If my structure becomes non-conforming, will my ability to sell, rebuild or maintain it be affected? Can I get a loan or mortgage for a non-conforming structure?
There are no known instances where lenders have refused to finance a mortgage for a property that has a legal nonconforming (or "grandfathered") structure or nonconforming characteristic of use. Lenders may have some concerns with illegal nonconformities (in violation of the local ordinance) or with properties that are nonconforming uses of land. State law allows cities to require that the property come into conformance with the current zoning district if a property is abandoned for more than 12 months or it is destroyed by more than 50% and a building permit is not obtained within 180 days.
Many local planning and zoning staff in the MRCCA noted that in most cases when a lender contacts them about a nonconformity, they simply want verification of whether it is legal and can be rebuilt if destroyed.
If my property has nonconforming characteristics, such as a cleared Shore Impact Zone, how will that affect me?

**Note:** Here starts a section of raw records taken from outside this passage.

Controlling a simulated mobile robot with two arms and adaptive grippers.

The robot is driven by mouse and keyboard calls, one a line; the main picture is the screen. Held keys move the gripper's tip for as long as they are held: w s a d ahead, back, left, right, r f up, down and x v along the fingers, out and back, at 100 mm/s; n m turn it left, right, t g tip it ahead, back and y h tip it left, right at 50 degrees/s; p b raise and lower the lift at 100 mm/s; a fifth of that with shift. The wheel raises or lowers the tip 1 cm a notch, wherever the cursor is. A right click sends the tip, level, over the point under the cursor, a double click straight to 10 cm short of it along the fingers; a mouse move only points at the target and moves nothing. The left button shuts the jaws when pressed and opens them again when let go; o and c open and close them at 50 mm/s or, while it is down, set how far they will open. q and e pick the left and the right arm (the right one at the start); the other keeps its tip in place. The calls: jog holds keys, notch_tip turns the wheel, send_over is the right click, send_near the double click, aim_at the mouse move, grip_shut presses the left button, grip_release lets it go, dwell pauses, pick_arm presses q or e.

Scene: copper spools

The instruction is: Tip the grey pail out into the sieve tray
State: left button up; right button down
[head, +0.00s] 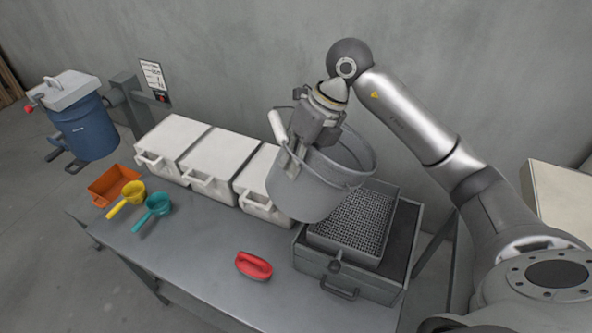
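The grey pail (307,195) is held up above the left part of the sieve tray, and it looks a little tilted with its mouth toward the right. My right gripper (293,164) is shut on the near-left rim of the pail, close to the white grip of its wire handle. The inside of the pail shows only bare grey wall; its bottom is hidden. The sieve tray (345,252) is a grey frame with a dark mesh, sitting on a grey box at the table's right end. The mesh that shows looks empty. My left gripper is out of view.
Several white lidded bins (222,163) line the back of the table (200,248). An orange tray (112,183), a yellow scoop (132,194) and a teal scoop (157,205) lie at the left. A blue drum (84,128) stands beyond.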

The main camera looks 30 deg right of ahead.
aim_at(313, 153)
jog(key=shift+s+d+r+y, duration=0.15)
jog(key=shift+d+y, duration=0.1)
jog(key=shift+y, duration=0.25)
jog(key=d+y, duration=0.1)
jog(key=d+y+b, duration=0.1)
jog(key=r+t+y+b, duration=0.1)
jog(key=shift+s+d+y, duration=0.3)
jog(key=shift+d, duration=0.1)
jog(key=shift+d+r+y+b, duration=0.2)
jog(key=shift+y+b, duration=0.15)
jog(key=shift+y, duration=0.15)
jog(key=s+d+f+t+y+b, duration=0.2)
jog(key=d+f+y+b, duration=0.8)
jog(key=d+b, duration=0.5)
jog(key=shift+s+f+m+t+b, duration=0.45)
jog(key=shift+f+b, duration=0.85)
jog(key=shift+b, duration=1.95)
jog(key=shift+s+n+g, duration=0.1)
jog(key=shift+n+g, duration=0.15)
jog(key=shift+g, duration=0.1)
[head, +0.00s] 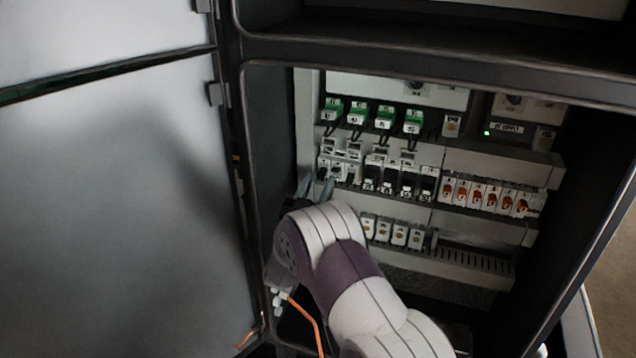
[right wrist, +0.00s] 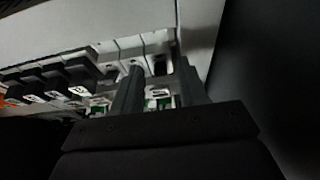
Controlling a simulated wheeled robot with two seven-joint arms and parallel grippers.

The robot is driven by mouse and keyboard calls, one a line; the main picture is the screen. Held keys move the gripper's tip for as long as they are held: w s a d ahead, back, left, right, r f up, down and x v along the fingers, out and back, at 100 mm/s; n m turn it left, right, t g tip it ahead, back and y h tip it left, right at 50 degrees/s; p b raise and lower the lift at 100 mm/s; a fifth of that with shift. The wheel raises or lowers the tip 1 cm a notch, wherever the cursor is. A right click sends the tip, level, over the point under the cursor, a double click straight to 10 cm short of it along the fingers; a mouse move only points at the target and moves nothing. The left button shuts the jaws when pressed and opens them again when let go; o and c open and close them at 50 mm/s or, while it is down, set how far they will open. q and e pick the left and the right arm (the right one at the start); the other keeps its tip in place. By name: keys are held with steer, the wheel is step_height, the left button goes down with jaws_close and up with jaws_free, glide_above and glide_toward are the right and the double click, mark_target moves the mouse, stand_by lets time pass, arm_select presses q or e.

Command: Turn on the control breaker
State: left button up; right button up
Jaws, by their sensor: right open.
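The control breaker cannot be singled out by a readable label. A short group of white breakers (head: 340,166) sits at the left end of the middle row in the open cabinet. My right gripper (head: 317,186) is at the left end of that group, with its jaws apart and nothing held. In the right wrist view the two fingers (right wrist: 160,85) stand on either side of the end white breaker, whose dark toggle (right wrist: 159,65) shows between them. I cannot tell whether the fingers touch it. My forearm hides part of the lower panel. My left gripper is not in view.
Dark breakers (head: 400,181) stand right of the white group, and orange-marked modules (head: 488,194) further right. Green-topped units (head: 384,116) sit above. A green lamp (head: 487,133) is lit at upper right. The open cabinet door (head: 110,190) closes off the left side.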

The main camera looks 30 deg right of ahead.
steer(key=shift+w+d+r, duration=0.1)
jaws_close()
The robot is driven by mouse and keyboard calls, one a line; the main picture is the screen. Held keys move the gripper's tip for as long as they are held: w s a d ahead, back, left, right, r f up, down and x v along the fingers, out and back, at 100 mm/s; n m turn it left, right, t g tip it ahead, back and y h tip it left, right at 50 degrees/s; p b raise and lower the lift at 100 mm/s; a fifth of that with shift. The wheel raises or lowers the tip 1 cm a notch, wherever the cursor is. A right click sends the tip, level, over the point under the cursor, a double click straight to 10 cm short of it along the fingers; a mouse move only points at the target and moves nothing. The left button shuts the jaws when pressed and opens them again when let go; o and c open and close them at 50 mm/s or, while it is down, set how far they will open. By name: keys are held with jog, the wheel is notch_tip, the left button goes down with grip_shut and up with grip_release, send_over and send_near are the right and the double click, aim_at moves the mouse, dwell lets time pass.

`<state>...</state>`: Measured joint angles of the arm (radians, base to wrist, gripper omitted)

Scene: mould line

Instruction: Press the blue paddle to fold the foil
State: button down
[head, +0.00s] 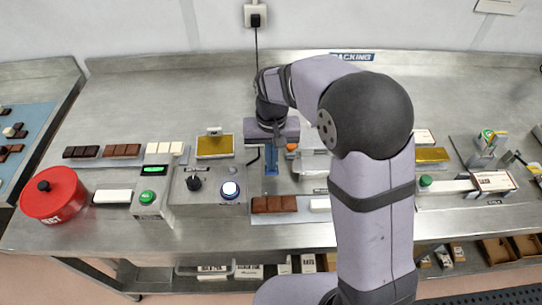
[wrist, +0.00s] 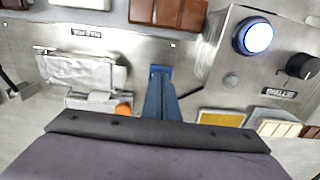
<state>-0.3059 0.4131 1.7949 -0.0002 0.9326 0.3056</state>
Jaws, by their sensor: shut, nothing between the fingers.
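The blue paddle (wrist: 160,70) shows at the fingertips in the wrist view, mostly hidden behind them. In the head view a small blue part (head: 270,173) shows just below my gripper. My gripper (head: 271,166) points down over the paddle, fingers shut and empty. Its dark blue fingers (wrist: 159,92) overlap the paddle in the wrist view; I cannot tell whether they touch it. The crumpled silver foil (wrist: 82,72) lies on the metal plate left of the paddle in the wrist view. In the head view my arm partly hides that station.
An orange knob (wrist: 124,110) sits close beside the fingers. A grey control box with a lit blue-white button (head: 230,190) and black knob stands left in the head view. Chocolate bars (head: 274,204) lie in front. A red pot (head: 53,195) stands far left.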

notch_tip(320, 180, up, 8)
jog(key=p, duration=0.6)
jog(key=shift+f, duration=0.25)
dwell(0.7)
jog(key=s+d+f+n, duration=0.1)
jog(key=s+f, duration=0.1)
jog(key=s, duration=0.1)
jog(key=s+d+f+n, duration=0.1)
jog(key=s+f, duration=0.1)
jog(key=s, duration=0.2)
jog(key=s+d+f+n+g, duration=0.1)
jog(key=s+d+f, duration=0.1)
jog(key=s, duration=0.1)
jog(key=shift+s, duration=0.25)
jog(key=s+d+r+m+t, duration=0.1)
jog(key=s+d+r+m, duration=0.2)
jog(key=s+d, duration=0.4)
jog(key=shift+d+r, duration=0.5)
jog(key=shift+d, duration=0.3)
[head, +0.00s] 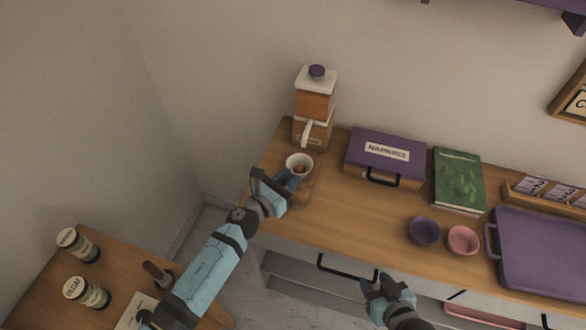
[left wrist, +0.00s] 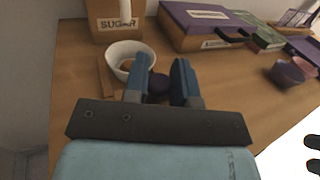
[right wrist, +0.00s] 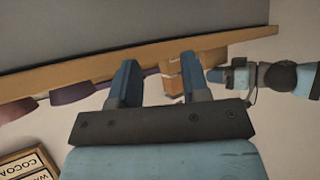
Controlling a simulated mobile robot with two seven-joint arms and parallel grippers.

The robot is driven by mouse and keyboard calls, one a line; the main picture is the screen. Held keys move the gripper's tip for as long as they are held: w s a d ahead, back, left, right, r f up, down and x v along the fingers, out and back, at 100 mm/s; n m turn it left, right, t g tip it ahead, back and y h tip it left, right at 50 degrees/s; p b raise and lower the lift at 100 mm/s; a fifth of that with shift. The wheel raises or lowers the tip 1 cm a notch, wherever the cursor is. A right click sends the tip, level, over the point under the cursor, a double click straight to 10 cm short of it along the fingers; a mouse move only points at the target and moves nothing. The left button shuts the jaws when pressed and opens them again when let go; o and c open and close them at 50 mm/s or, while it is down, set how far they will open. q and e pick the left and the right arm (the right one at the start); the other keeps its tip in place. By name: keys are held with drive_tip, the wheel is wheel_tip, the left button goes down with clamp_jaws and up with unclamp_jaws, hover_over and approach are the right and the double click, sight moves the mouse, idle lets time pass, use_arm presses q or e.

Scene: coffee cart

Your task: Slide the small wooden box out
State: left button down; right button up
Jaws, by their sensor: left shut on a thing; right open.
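The small wooden box (head: 305,189) shows partly beside my left gripper, near the counter's front left edge. In the left wrist view a strip of its wood (left wrist: 105,76) shows left of a white cup (left wrist: 124,56); the gripper hides most of the rest. My left gripper (head: 292,182) is shut on a dark purple knob (left wrist: 158,87), which appears to be on the box's front. The white cup (head: 299,163) is just behind the fingers; whether it stands in the box or behind it is unclear. My right gripper (head: 380,284) is open and empty, in front of the counter.
A sugar dispenser (head: 314,106) stands behind the cup. Right of it are a purple napkin box (head: 386,153), a green book (head: 458,180), a purple bowl (head: 424,231), a pink bowl (head: 464,240) and a purple tray (head: 545,256). The counter (head: 350,220) is clear right of my left gripper.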

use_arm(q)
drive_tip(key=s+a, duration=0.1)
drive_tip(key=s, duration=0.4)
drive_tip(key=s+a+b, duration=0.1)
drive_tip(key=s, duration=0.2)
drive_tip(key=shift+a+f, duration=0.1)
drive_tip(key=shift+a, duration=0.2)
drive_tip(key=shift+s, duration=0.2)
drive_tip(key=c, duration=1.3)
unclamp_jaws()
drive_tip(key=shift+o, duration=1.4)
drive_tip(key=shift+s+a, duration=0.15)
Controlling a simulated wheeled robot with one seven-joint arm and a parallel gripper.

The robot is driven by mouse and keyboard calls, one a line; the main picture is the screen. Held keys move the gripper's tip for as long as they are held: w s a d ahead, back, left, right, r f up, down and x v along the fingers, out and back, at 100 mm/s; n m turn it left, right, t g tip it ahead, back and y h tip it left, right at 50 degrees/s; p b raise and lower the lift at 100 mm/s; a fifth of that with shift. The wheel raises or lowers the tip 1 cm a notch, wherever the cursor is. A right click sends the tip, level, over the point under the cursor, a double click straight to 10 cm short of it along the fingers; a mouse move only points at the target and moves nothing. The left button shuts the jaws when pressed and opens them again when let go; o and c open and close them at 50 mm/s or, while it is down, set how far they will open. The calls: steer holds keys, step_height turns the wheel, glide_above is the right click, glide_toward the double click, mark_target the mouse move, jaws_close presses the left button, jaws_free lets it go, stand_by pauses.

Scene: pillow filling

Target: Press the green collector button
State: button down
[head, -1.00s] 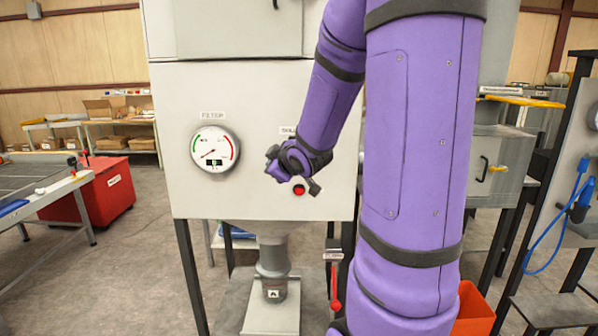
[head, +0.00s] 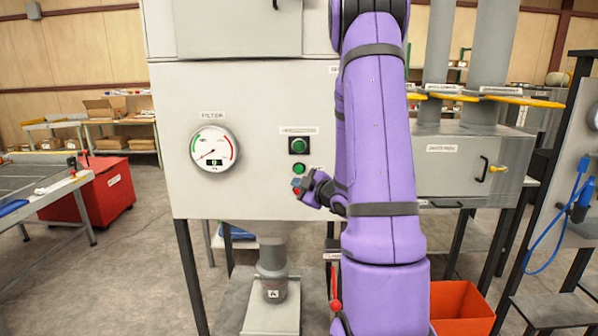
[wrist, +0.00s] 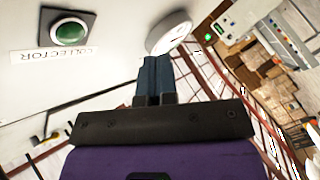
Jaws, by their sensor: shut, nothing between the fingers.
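The green collector button (head: 298,145) sits on a black square plate on the front of the pale cabinet, under a small label. In the wrist view the green button (wrist: 68,33) is at the upper left, beside a label reading COLLECTOR. My gripper (head: 299,186) is in front of the panel, below that button and apart from it. Its fingers (wrist: 153,66) are shut together and empty, pointing toward the panel side in the wrist view. No gripper part covers the collector button.
A smaller green button (head: 299,169) lies just above my gripper, and a red button (head: 297,191) is partly hidden by it. A FILTER gauge (head: 214,149) is to the left. A red-handled lever (head: 335,290) hangs below the cabinet. An orange bin (head: 460,305) stands at right.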

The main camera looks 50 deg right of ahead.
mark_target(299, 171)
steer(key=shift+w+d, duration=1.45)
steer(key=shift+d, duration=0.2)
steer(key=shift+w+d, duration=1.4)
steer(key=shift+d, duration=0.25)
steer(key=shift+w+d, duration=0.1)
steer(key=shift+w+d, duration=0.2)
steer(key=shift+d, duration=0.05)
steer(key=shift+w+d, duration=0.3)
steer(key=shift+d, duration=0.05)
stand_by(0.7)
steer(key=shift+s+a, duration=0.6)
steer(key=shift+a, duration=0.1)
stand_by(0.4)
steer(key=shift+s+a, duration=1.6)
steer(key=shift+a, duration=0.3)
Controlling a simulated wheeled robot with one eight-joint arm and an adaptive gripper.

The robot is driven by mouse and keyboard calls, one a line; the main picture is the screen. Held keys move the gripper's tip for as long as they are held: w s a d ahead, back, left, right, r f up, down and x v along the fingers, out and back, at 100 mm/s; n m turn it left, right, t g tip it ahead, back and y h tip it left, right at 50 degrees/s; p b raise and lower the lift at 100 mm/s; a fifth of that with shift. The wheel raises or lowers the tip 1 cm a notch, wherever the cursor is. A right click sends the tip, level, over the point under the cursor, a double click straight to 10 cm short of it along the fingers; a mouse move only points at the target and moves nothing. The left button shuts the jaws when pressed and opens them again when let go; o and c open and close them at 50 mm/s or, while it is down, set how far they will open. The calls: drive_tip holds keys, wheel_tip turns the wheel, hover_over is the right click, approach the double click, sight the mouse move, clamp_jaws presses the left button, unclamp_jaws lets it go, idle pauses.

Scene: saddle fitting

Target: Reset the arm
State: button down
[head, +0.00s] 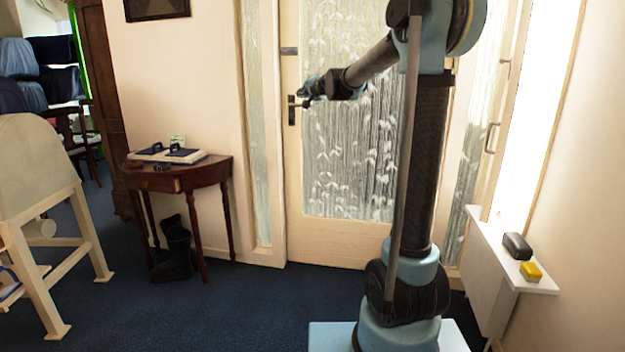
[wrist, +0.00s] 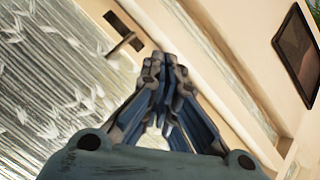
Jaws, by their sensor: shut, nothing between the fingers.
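My gripper (head: 306,92) is raised in front of the glazed door in the head view, at the end of my outstretched arm. It is shut and empty. In the wrist view the fingers of my gripper (wrist: 163,75) meet at their tips with nothing between them. The door handle (head: 292,108) shows just left of and below the gripper in the head view. The handle (wrist: 124,42) also shows beyond the fingertips in the wrist view; I cannot tell how far apart they are.
A half-round wooden table (head: 222,170) with flat items stands left of the door, dark boots (head: 176,250) beneath it. A wooden saddle stand (head: 45,210) is at the left. A white shelf (head: 487,235) at the right holds a black item (head: 516,246) and a yellow item (head: 531,271). Carpet between is clear.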

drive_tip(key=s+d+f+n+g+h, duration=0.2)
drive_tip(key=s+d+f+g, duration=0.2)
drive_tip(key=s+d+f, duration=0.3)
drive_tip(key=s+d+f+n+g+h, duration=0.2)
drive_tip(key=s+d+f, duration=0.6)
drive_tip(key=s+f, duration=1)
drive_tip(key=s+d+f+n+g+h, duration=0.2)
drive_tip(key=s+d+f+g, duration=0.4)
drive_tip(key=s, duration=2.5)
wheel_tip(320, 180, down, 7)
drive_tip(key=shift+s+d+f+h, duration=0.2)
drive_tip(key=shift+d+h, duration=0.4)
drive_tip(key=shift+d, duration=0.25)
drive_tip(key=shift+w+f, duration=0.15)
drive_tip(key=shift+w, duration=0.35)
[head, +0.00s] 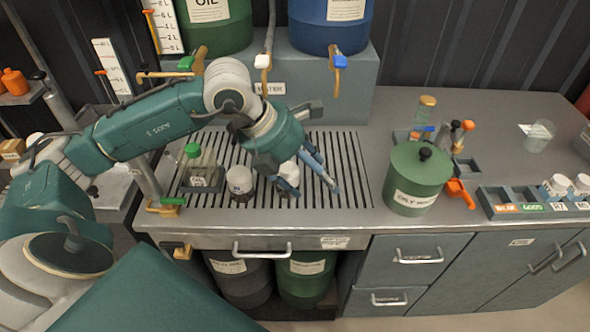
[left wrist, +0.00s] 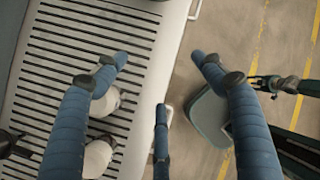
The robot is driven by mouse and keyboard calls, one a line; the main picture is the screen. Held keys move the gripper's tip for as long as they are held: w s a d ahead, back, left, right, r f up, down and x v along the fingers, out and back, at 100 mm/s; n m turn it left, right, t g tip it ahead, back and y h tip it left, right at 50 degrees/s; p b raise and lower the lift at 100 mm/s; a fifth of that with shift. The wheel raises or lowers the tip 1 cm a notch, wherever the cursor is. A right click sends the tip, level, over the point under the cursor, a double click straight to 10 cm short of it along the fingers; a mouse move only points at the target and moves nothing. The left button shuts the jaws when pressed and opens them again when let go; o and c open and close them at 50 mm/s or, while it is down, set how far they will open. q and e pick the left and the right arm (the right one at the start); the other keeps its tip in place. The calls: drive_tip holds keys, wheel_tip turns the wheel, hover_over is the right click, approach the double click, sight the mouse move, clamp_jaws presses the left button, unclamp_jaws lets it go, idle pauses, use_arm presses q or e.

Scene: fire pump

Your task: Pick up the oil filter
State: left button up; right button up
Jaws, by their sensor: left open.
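Two white, rounded items stand on the slotted drain grate, and either may be the oil filter; I cannot read a label that settles it. The other (head: 290,170) is partly hidden behind a blue finger. My left gripper (head: 312,186) is open above the grate with its blue fingers pointing down. In the left wrist view, both white items (left wrist: 104,102) (left wrist: 97,157) lie beside and partly under the left finger, not between the fingers. My right gripper is not in view.
A green-capped bottle (head: 194,160) stands in a small tray at the grate's left. A green lidded canister (head: 418,180) stands right of the grate. A divided tray (head: 510,202) is farther right. Oil and water drums with taps stand behind. The grate's right part is clear.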

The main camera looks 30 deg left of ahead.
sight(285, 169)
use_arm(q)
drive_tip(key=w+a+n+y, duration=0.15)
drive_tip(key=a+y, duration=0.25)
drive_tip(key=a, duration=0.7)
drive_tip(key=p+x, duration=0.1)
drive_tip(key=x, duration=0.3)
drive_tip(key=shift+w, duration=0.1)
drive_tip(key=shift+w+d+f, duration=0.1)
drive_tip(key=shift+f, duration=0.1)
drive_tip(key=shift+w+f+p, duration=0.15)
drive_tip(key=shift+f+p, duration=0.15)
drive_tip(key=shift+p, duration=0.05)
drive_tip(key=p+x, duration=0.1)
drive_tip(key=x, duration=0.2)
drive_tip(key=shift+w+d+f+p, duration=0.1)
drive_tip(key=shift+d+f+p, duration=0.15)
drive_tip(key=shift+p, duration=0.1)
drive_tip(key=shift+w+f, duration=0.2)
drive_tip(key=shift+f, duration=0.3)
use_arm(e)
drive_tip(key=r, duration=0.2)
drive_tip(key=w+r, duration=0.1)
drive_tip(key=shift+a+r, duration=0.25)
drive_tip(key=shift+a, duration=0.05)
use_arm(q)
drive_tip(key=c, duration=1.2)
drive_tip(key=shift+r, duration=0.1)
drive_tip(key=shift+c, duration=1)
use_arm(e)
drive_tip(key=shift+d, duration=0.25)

Under state law and under the draft MRCCA rules, your site may remain as it is; however, any future clearing would have to comply with the local ordinance. A single nonconforming feature of a property does not mean that the entire property is "nonconforming."
What about nonconformities in a floodplain area?
Legal nonconformities in floodplain areas have more limited rights because federal rules for flood insurance are more stringent than state law. Local governments must meet federal standards affecting nonconforming uses and structures in floodplain areas in order to maintain community eligibility for the National Flood Insurance Program (NFIP).